[Records of robot episodes]

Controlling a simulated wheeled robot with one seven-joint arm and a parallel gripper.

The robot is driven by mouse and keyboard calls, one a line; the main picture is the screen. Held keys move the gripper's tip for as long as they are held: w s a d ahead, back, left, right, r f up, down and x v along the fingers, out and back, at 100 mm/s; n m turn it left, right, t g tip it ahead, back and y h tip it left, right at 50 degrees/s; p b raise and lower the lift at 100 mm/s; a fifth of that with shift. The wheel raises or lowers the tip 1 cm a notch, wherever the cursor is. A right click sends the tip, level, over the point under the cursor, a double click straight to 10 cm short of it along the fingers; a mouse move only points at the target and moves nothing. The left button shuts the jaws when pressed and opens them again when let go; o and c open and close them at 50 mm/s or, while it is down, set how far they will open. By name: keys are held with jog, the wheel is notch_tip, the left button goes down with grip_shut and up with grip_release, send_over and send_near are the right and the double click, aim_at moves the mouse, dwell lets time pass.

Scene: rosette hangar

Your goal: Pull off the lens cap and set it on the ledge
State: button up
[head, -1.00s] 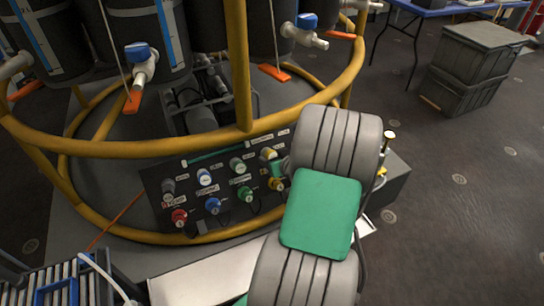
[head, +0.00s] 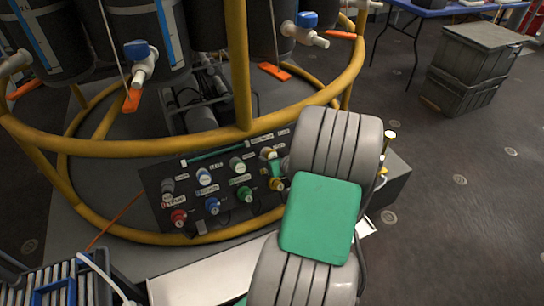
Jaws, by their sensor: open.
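I cannot make out a lens cap in the head view. My grey arm with its green pad fills the lower middle and covers part of the scene. My gripper is hidden behind the arm, so I cannot see what its fingers are near. A dark connector panel (head: 224,198) with several coloured caps, red, blue, white, green and yellow, stands just left of my arm. A pale flat ledge-like surface (head: 205,277) lies in front of it, partly hidden by my arm. I cannot tell if it is the ledge.
A yellow tubular frame (head: 150,147) rings the panel, with dark bottles and blue-handled taps (head: 143,62) above. A striped rack (head: 60,288) is at the lower left. Grey crates (head: 470,65) and a blue table (head: 440,10) stand at the upper right. The floor at right is clear.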

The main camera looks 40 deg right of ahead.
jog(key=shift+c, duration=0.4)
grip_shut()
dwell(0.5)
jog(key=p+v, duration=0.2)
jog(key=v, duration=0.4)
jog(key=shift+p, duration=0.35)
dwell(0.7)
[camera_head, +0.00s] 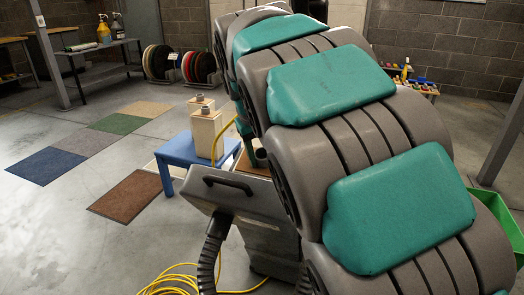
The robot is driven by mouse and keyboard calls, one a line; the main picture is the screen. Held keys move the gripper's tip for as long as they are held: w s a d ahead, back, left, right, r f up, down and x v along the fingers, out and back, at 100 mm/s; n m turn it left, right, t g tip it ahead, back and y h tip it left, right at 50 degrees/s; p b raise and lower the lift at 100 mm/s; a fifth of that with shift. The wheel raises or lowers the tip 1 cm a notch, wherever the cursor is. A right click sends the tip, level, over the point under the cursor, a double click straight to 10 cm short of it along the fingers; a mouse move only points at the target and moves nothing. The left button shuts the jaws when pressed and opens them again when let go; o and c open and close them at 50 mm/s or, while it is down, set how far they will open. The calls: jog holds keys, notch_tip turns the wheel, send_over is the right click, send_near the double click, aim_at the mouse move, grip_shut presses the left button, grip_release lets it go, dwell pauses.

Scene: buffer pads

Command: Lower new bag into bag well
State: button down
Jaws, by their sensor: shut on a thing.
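My gripper is not visible; my large grey arm with teal pads fills the middle and right and hides what lies behind it. A grey machine (270,238) stands partly behind the arm, with a tilted grey panel bearing a black handle (228,184). I cannot make out the bag well inside it. I cannot tell which is the new bag, or see a bag in my gripper.
The blue table (176,152) stands behind the machine. A black ribbed hose (208,262) and coiled yellow cord (172,282) lie at the machine's front left. Coloured floor mats (45,165) lie left. A green bin (500,222) is at right. The left floor is otherwise open.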

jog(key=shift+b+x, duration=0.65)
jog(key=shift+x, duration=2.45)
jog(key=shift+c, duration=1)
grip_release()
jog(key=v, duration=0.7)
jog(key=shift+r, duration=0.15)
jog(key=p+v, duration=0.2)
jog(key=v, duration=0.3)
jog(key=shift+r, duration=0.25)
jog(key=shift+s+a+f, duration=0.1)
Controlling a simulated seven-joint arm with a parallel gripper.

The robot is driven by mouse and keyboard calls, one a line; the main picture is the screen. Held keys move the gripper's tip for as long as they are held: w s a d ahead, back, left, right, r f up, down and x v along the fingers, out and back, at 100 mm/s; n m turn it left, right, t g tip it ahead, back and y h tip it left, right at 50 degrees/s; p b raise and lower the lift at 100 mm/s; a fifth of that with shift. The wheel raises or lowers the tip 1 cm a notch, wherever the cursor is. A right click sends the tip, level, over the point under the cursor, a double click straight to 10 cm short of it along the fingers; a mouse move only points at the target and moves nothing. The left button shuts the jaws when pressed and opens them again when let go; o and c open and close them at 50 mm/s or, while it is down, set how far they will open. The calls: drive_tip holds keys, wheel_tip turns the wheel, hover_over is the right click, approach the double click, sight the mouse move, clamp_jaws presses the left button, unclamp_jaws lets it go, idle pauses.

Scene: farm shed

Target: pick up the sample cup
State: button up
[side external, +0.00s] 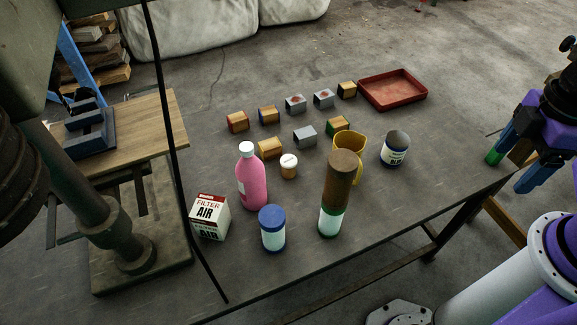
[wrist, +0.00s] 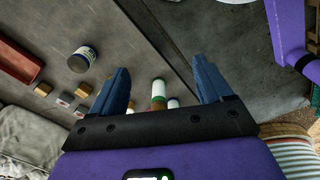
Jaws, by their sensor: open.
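The white container with a blue lid (side external: 272,232) looks most like the sample cup; I cannot be sure. It stands upright near the table's front edge, between the pink bottle (side external: 252,182) and the tall brown, green and white cylinder (side external: 331,215). A small white-and-blue piece beside the cylinder (wrist: 158,86) in the wrist view is probably this container (wrist: 173,103), mostly hidden by my gripper body. A smaller white-lidded jar (side external: 289,168) stands behind it. My gripper (side external: 509,172) is open and empty beyond the table's right edge, far from the container. Its fingers (wrist: 160,65) frame the wrist view.
A filter box (side external: 209,219) stands left of the container. A yellow mug (side external: 356,169), a labelled can (side external: 394,151), several small blocks (side external: 295,104) and a red tray (side external: 394,90) lie behind. A drill press (side external: 125,232) stands at left. The table's right end is clear.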

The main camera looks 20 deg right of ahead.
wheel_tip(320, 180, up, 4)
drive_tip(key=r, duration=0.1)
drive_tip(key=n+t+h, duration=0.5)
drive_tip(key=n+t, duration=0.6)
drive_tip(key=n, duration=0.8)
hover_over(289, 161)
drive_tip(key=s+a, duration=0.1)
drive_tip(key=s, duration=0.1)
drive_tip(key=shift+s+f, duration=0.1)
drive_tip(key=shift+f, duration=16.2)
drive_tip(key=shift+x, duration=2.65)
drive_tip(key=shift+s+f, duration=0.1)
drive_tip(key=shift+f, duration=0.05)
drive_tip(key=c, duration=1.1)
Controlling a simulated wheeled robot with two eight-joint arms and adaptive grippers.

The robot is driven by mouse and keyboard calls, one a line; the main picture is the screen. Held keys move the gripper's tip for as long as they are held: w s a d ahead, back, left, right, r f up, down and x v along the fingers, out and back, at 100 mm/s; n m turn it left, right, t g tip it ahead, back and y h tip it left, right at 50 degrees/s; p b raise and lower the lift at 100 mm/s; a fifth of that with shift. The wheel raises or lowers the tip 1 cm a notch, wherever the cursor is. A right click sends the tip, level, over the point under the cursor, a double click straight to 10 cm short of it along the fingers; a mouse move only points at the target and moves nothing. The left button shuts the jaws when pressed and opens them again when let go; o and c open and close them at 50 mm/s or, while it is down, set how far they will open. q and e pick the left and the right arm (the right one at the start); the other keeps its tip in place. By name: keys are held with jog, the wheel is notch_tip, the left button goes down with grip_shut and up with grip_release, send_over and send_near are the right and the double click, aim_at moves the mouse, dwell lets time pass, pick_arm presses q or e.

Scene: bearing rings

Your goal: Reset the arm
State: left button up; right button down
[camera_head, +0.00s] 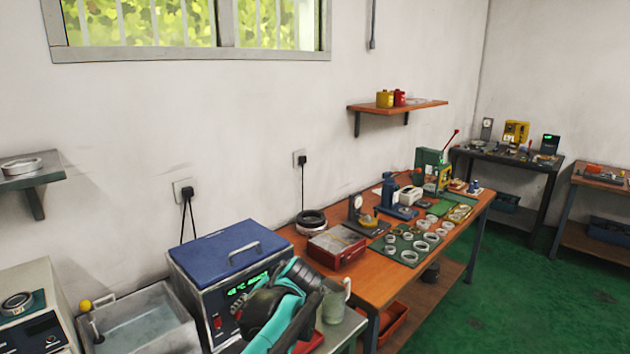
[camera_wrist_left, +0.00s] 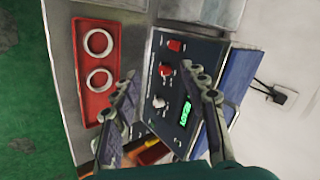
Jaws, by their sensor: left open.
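My left arm (camera_head: 275,310), teal and black, reaches in from the bottom of the head view, in front of a box with a blue lid (camera_head: 225,250) and a green display. In the left wrist view my left gripper (camera_wrist_left: 162,74) is open and empty. Its two fingers stand apart in front of the box's dark control panel (camera_wrist_left: 175,75), with red and white knobs. I cannot tell the distance to the panel. A red tray (camera_wrist_left: 92,112) with two pale rings lies left of the fingers. My right gripper is in neither view.
A wooden workbench (camera_head: 345,262) carries a green mat (camera_head: 398,263) with several rings, a red box (camera_head: 336,248) and tools. A metal basin (camera_head: 165,338) stands left of the blue-lidded box. A metal mug (camera_head: 334,300) stands right of my arm. Green floor (camera_head: 510,300) is open at the right.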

* _STATED TASK_
Look above for the line with "State: left button up; right button down" and the line with "[camera_wrist_left, +0.00s]"; set down those two lines and all lines between them exactly, without pictures and without anything else.

* _COMPLETE OUTPUT_
State: left button up; right button down
[camera_head, +0.00s] 
[camera_wrist_left, +0.00s] 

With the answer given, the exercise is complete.